4. In the cross-examination of Anson Brown the plaintiff's counsel inquired as to his son Asher's being arrested by an officer and taken to Dedham jail for stealing chickens; and the witness admitted that such an occurrence took place, but said that it happened some time after the note was given, and that the officer who arrested him was not the man who came to the defendants' house in relation to the plaintiff's claim. Asher was not a witness in this case. As the judge stated in the course of his charge, and later, when objection was made thereto, the only portion of this testimony that was competent and legitimate was the fact that an officer not connected with the plaintiff did call at the house of the defendants for the purpose of seeing the son Asher, from which it could be argued that this was the man with the blue coat and brass buttons whom the defendants mistakenly connected with the plaintiff. Although the language of the judge was somewhat emphatic in cautioning the jury that the evidence that the boy was arrested for stealing chickens was not competent as evidence in the case and should not prejudice these defendants, we cannot say that the judge improperly charged the jury on the facts.

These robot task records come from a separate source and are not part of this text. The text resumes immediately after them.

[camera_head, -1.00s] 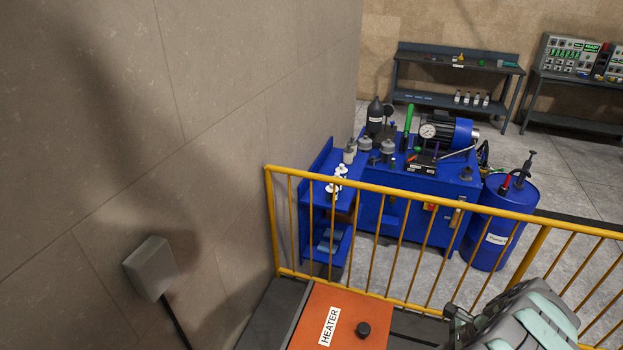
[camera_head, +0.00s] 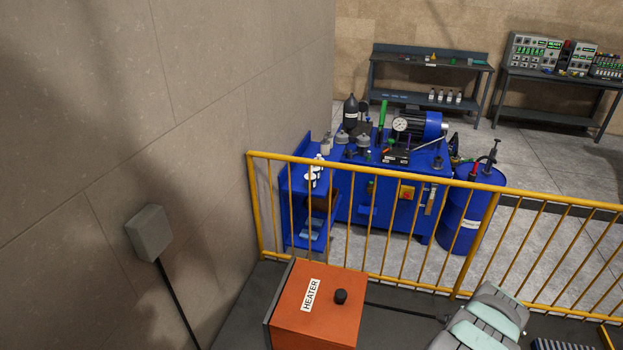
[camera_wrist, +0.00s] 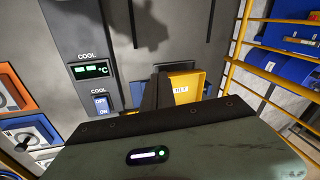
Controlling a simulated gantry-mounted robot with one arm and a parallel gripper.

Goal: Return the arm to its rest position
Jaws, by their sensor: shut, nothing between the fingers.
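My gripper (camera_wrist: 160,82) shows in the wrist view as dark fingers beyond the wide grey-green housing. It is shut with nothing held. Behind it are a yellow block (camera_wrist: 186,86) with a partly hidden label and a grey panel marked COOL (camera_wrist: 90,70) with a green readout. I cannot tell how far these are from the fingers. In the head view a pale green and grey part of my arm (camera_head: 485,322) shows at the bottom right. The gripper is not visible there.
An orange HEATER box (camera_head: 335,310) stands at the bottom centre. A yellow railing (camera_head: 400,180) crosses behind it. A blue machine bench (camera_head: 400,210) and a blue drum (camera_head: 465,215) stand beyond. A wall (camera_head: 150,130) with a grey box (camera_head: 149,233) fills the left.

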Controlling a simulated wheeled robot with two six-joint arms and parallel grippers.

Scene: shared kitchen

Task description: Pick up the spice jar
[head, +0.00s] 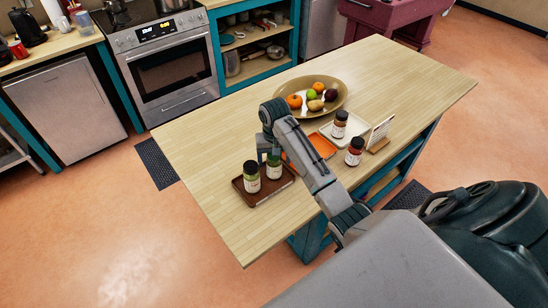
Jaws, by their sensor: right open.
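Several spice jars stand on the wooden island. Two with green contents, a left one (252,178) and a right one (274,168), stand upright on a small brown tray (262,197). A reddish-brown jar (339,125) stands on a white tray (357,128), and a red jar (355,152) stands in front of it. I cannot tell which jar is meant. My right gripper (269,157) points down, open, at the tops of the two green jars. It partly hides the right one; contact cannot be told. My left gripper is out of view.
An orange tray (323,144) lies partly hidden behind my right arm. A large fruit bowl (337,103) stands behind it, and a card holder (378,146) stands at the right. The island top (215,140) is clear on the left and at the far right.

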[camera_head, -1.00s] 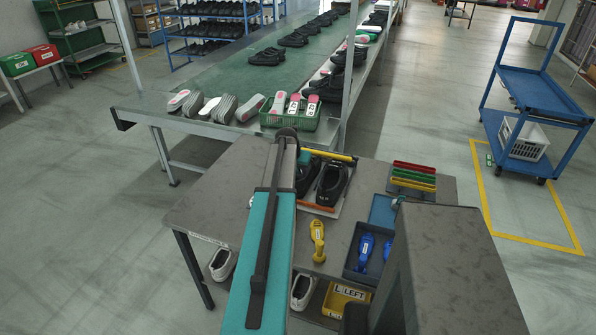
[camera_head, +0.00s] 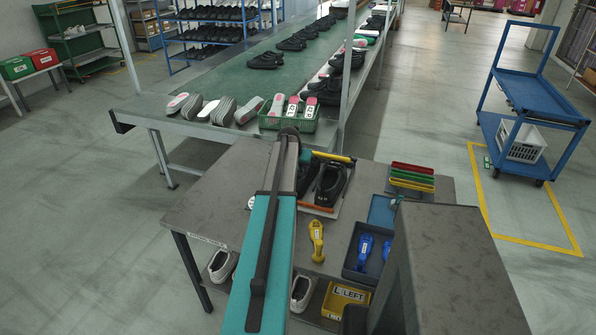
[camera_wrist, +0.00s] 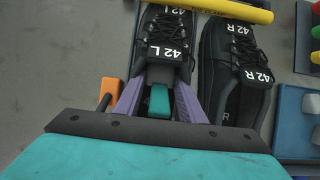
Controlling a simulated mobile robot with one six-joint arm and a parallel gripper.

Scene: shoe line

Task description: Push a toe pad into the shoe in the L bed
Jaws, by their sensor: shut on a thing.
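The black shoe marked 42 L (camera_wrist: 166,45) lies in the left bed, beside the black shoe marked 42 R (camera_wrist: 238,70). In the head view the L shoe (camera_head: 308,172) is partly hidden by my arm, while the R shoe (camera_head: 331,184) is clear. My gripper (camera_wrist: 160,101) has purple fingers on both sides of a small green piece, which looks like the toe pad (camera_wrist: 159,102). The fingers are shut on it and reach over the L shoe's opening, behind its 42 L tongue. How deep the pad sits cannot be told.
A yellow bar (camera_wrist: 225,9) crosses above the shoe toes. An orange part (camera_wrist: 110,91) stands close left of my fingers. Red, green and yellow strips (camera_head: 412,177) and a tray (camera_head: 350,264) with blue foot-shaped tools lie to the right. A yellow tool (camera_head: 316,240) lies in front.

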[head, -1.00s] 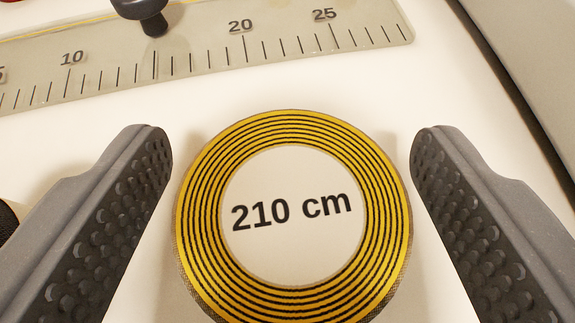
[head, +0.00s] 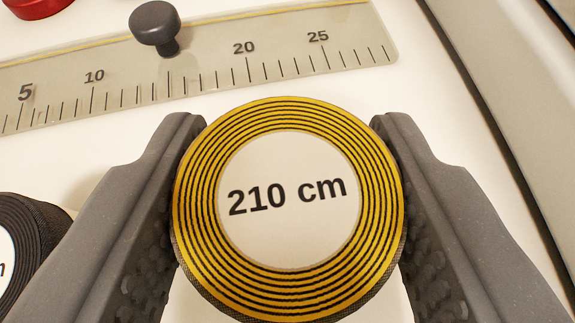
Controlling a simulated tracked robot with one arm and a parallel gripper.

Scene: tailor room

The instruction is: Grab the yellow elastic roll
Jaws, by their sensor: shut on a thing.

5. On the subject of forbearance to sue as a good consideration for the note as set forth in the written agreement signed by the defendants, the judge was in error in refusing to rule substantially as requested, especially in view of the way this subject was dealt with in the charge. This however does not entitle the plaintiff to a new trial, as the jury found specially that when the defendants signed the note they were acting under the duress of the plaintiff, and the question of consideration thereby became immaterial.